> [PROVIDED DATA]

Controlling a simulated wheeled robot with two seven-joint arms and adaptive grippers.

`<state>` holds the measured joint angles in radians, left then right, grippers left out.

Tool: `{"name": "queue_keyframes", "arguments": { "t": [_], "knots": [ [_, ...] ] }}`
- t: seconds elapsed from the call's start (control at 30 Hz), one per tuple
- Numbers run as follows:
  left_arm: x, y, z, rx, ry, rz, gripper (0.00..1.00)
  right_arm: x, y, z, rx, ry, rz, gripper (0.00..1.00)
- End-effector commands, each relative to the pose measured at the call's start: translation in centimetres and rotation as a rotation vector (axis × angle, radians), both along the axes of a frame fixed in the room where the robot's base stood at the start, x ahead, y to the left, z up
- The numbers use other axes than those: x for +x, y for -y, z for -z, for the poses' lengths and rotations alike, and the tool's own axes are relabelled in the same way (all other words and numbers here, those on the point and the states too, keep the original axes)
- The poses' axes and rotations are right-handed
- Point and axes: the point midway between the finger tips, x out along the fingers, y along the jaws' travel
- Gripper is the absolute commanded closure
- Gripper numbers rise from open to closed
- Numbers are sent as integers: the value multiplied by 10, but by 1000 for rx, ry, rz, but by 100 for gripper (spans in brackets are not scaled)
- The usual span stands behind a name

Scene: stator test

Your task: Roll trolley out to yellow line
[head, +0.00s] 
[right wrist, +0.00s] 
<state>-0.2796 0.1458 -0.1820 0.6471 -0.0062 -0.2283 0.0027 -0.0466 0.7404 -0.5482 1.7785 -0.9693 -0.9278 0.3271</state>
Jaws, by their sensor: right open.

> [EXERCISE AIM] Type out the whole listing above again, exactly as it stands.

> [WRITTEN RESPONSE]
Controlling a simulated wheeled robot with two seven-joint arms and adaptive grippers.

`<state>` holds the measured joint angles in radians, left then right, grippers left out.

Tool: `{"name": "queue_keyframes", "arguments": { "t": [_], "knots": [ [_, ...] ] }}`
- t: seconds elapsed from the call's start (control at 30 Hz), one per tuple
- Numbers run as follows:
  left_arm: x, y, z, rx, ry, rz, gripper (0.00..1.00)
  right_arm: x, y, z, rx, ry, rz, gripper (0.00..1.00)
- End-effector commands, each relative to the pose measured at the call's start: translation in centimetres and rotation as a rotation vector (axis × angle, radians), both along the axes of a frame fixed in the room where the robot's base stood at the start, x ahead, y to the left, z up
- The numbers use other axes than those: x for +x, y for -y, z for -z, for the poses' lengths and rotations alike, and the tool's own axes are relabelled in the same way (all other words and numbers here, those on the point and the states too, keep the original axes)
- The poses' axes and rotations are right-handed
- Point and axes: the point midway between the finger tips, x out along the fingers, y along the jaws' travel
- Gripper is the absolute commanded closure
- Gripper numbers rise from open to closed
- Numbers are sent as integers: the value multiplied by 10, but by 1000 for rx, ry, rz, but by 100 for gripper (spans in brackets are not scaled)
- The usual span stands behind a name

Scene: stator test

Your task: Roll trolley out to yellow line
[head, +0.00s] 
[right wrist, +0.00s] 
<state>-0.2796 0.1458 -0.1820 0.6471 -0.0062 -0.2283 0.0027 -0.0466 0.7404 -0.5482 1.7785 -0.9693 -0.9278 0.3271</state>
Jaws, by their sensor: right open.

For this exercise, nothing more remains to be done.